**Input material:**
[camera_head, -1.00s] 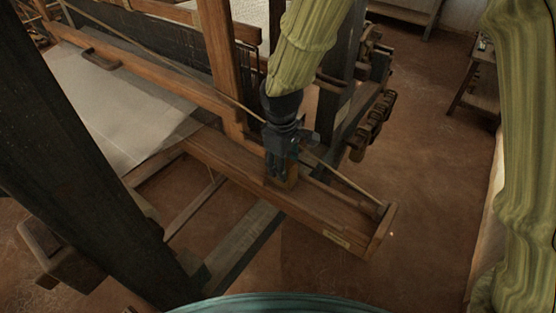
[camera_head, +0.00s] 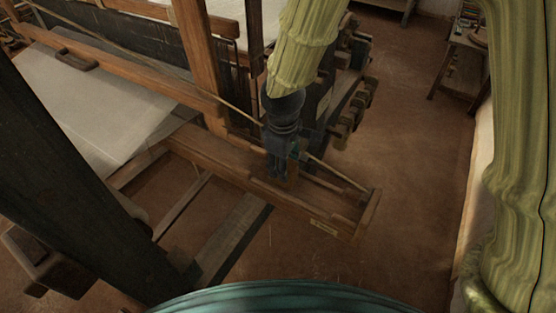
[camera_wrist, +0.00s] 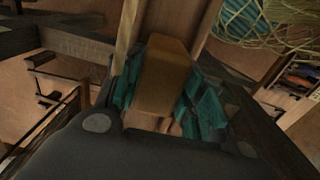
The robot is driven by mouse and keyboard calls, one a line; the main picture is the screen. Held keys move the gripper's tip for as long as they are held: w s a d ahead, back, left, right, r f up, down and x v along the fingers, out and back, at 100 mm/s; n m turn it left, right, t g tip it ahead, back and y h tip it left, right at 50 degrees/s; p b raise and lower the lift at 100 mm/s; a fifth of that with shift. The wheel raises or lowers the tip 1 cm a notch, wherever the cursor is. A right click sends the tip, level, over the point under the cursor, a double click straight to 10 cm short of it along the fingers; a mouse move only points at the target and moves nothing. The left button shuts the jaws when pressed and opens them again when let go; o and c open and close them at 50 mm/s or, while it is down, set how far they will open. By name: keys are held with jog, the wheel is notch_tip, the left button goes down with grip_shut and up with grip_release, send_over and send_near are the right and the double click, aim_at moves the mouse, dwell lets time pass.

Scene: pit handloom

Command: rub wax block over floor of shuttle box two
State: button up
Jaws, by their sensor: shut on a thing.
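The shuttle box (camera_head: 325,201) is a long wooden trough at the near right end of the loom's beam, with a small pale label on its front side. My gripper (camera_head: 280,172) points down into the trough near its inner end. In the wrist view my gripper (camera_wrist: 172,100) is shut on the wax block (camera_wrist: 164,75), a yellow-brown block between the teal finger pads. The block's lower end is at or just above the box floor; I cannot tell if they touch. In the head view the block is mostly hidden by the fingers.
A thin wooden rod (camera_head: 337,175) runs slanting over the box to its outer end. White cloth (camera_head: 85,95) is stretched on the loom at left. A dark post (camera_head: 75,190) stands in the left foreground. A small table (camera_head: 462,60) stands far right, with open floor before it.

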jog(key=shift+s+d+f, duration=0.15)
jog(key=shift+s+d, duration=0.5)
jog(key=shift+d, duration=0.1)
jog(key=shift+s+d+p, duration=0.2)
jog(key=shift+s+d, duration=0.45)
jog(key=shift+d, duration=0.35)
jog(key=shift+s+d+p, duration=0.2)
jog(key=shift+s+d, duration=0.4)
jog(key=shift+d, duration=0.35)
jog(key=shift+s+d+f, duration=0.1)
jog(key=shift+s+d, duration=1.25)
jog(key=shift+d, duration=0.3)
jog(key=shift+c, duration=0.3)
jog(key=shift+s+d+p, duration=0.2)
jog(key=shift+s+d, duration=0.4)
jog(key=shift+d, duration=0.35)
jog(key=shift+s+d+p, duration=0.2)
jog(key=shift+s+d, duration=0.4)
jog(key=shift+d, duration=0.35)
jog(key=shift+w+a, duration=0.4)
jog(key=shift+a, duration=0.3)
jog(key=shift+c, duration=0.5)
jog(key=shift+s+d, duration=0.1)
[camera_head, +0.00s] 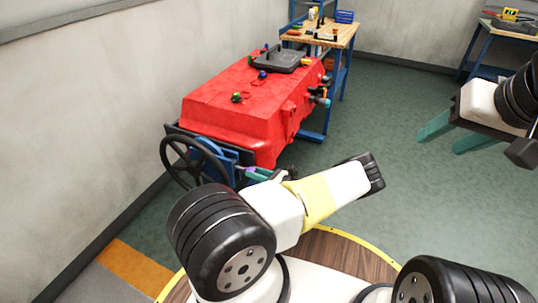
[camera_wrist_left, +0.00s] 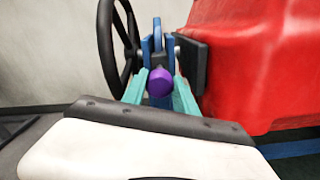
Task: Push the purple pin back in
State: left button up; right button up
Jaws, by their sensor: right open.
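The purple pin (camera_wrist_left: 160,82) shows its rounded end in the left wrist view, in front of the blue bracket (camera_wrist_left: 158,45) beside the black handwheel. In the head view the pin (camera_head: 264,172) is small and partly hidden by my arm. My right gripper (camera_head: 450,132) is open and empty at the right, over bare floor, far from the pin. The pin's shaft is hidden behind its head.
The red tank (camera_head: 240,105) stands right behind the pin, with the black handwheel (camera_head: 188,165) at its left end. A grey wall (camera_head: 70,120) runs along the left. A workbench (camera_head: 325,35) stands at the back. Green floor (camera_head: 400,95) is clear at right.

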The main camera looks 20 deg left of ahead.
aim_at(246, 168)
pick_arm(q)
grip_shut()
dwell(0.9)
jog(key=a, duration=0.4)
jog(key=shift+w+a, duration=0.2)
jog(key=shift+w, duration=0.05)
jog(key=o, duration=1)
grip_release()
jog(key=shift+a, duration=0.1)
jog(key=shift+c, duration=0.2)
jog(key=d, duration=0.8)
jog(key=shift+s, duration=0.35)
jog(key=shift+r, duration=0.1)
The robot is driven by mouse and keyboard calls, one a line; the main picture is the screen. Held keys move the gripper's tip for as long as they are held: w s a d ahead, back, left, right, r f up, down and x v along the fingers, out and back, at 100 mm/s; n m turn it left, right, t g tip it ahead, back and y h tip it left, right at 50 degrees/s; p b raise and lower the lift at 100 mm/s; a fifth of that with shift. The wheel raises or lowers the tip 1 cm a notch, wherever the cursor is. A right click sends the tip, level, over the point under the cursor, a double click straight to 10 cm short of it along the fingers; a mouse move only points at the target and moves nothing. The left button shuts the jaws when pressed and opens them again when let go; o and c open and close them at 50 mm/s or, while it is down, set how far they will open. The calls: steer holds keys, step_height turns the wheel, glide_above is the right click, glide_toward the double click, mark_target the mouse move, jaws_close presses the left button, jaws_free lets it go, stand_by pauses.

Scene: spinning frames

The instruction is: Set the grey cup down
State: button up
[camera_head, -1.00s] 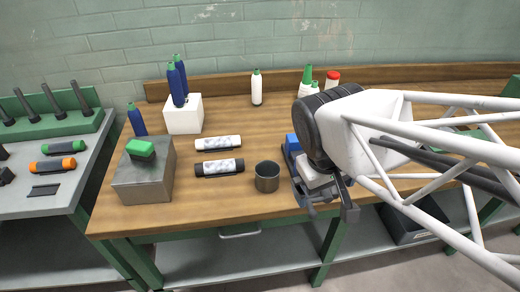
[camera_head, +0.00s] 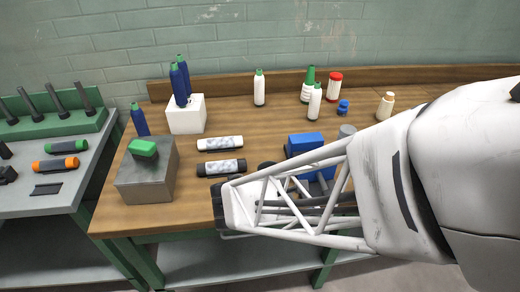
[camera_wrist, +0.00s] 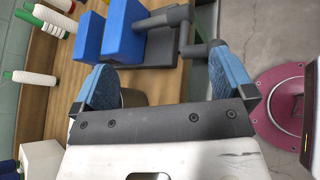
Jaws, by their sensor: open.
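In the head view my white wrist and arm cover the front of the bench and hide most or all of the cup and the fingertips.
A blue vise (camera_head: 305,143) stands close by on the wooden bench (camera_head: 182,208). A black-banded cylinder (camera_head: 222,167) and a white one (camera_head: 220,144) lie to the left. A grey block (camera_head: 147,185) stands further left. Several bottles stand at the back.

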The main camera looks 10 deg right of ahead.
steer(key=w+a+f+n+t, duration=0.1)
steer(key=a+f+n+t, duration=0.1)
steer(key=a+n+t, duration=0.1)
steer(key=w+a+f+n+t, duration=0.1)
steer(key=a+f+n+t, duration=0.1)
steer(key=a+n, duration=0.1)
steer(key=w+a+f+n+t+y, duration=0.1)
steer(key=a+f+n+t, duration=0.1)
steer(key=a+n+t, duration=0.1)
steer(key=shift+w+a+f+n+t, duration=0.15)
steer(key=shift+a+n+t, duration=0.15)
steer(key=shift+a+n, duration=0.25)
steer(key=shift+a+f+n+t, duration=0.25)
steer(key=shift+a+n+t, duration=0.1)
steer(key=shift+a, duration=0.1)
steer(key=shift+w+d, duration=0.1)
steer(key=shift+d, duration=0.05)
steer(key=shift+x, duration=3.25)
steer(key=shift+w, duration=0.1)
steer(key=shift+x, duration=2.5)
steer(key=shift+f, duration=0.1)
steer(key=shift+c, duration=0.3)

**Goal:** Identify the lines that hold the word "Scene". Copy every one of them.

**Solution for this exercise:**
Scene: pit handloom
Scene: spinning frames

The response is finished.